Quote every line of the data below as it stands, omitting pictures.

start

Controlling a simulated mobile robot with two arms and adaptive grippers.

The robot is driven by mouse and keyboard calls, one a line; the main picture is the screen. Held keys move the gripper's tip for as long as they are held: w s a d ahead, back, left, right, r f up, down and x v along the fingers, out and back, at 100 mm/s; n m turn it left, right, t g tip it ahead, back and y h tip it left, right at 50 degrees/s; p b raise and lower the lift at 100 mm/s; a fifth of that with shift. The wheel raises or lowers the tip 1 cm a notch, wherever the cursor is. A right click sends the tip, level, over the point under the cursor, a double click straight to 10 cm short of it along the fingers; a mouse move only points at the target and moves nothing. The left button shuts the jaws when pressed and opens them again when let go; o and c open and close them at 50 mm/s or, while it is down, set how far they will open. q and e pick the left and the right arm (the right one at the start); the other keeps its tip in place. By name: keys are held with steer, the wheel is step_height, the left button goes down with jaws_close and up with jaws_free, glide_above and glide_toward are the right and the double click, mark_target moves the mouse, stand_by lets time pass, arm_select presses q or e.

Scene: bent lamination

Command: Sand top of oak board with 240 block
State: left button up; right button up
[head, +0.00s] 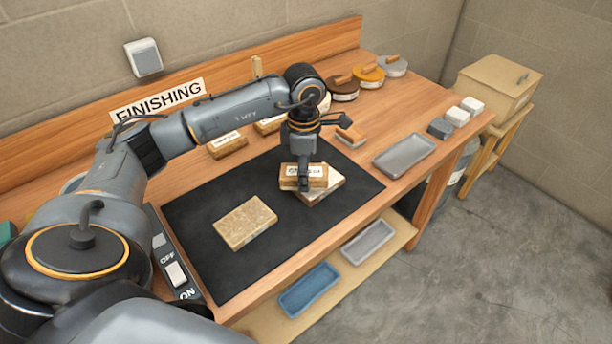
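My left gripper (304,181) points down over the black mat and is shut on a tan sanding block (318,182) with a white label. The label is partly covered by a finger and too small to read surely. The block lies on or just above a pale board (331,187), whose right and front edges show beneath it; I cannot tell if they touch. A second, speckled tan board (245,222) lies on the mat to the left, apart from the gripper. I cannot tell from the grain which board is oak. My right gripper is not in view.
The black mat (200,215) is bare around the boards. Behind it stand more labelled blocks (228,147). An orange-handled block (351,135) and a grey tray (404,155) are at right. Round lidded tins (367,75) stand at the back. An ON/OFF switch panel (175,272) is at the left edge.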

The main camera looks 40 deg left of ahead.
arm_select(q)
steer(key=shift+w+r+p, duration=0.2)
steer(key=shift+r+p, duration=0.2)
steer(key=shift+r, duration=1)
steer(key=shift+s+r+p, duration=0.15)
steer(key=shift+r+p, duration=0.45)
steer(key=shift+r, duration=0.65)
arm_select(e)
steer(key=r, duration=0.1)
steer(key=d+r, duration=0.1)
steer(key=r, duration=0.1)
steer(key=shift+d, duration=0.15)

end

> **Complete response**:
Controlling a simulated mobile robot with two arms and adaptive grippers.

The robot is driven by mouse and keyboard calls, one a line; the main picture is the screen. Held keys move the gripper's tip for as long as they are held: w s a d ahead, back, left, right, r f up, down and x v along the fingers, out and back, at 100 mm/s; n m turn it left, right, t g tip it ahead, back and y h tip it left, right at 50 degrees/s; p b raise and lower the lift at 100 mm/s; a fifth of that with shift. The wheel raises or lowers the tip 1 cm a notch, wherever the cursor is. A right click sends the tip, level, over the point under the cursor, a double click straight to 10 cm short of it along the fingers; a mouse move only points at the target and moves nothing. The left button shuts the jaws when pressed and opens them again when let go; o and c open and close them at 50 mm/s or, while it is down, set how far they will open. q and e pick the left and the right arm (the right one at the start); the other keeps its tip in place. By name: keys are held with steer, the wheel is step_height, the left button goes down with jaws_close and up with jaws_free, glide_above and glide_toward are the right and the double click, mark_target moves the mouse, stand_by lets time pass, arm_select presses q or e.

Scene: bent lamination

Command: Sand top of oak board with 240 block
State: left button up; right button up
[head, +0.00s] 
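My left gripper (304,181) points down over the black mat and is shut on a tan sanding block (318,182) with a white label. The label is partly covered by a finger and too small to read surely. The block lies on or just above a pale board (331,187), whose right and front edges show beneath it; I cannot tell if they touch. A second, speckled tan board (245,222) lies on the mat to the left, apart from the gripper. I cannot tell from the grain which board is oak. My right gripper is not in view.
The black mat (200,215) is bare around the boards. Behind it stand more labelled blocks (228,147). An orange-handled block (351,135) and a grey tray (404,155) are at right. Round lidded tins (367,75) stand at the back. An ON/OFF switch panel (175,272) is at the left edge.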

The main camera looks 40 deg left of ahead.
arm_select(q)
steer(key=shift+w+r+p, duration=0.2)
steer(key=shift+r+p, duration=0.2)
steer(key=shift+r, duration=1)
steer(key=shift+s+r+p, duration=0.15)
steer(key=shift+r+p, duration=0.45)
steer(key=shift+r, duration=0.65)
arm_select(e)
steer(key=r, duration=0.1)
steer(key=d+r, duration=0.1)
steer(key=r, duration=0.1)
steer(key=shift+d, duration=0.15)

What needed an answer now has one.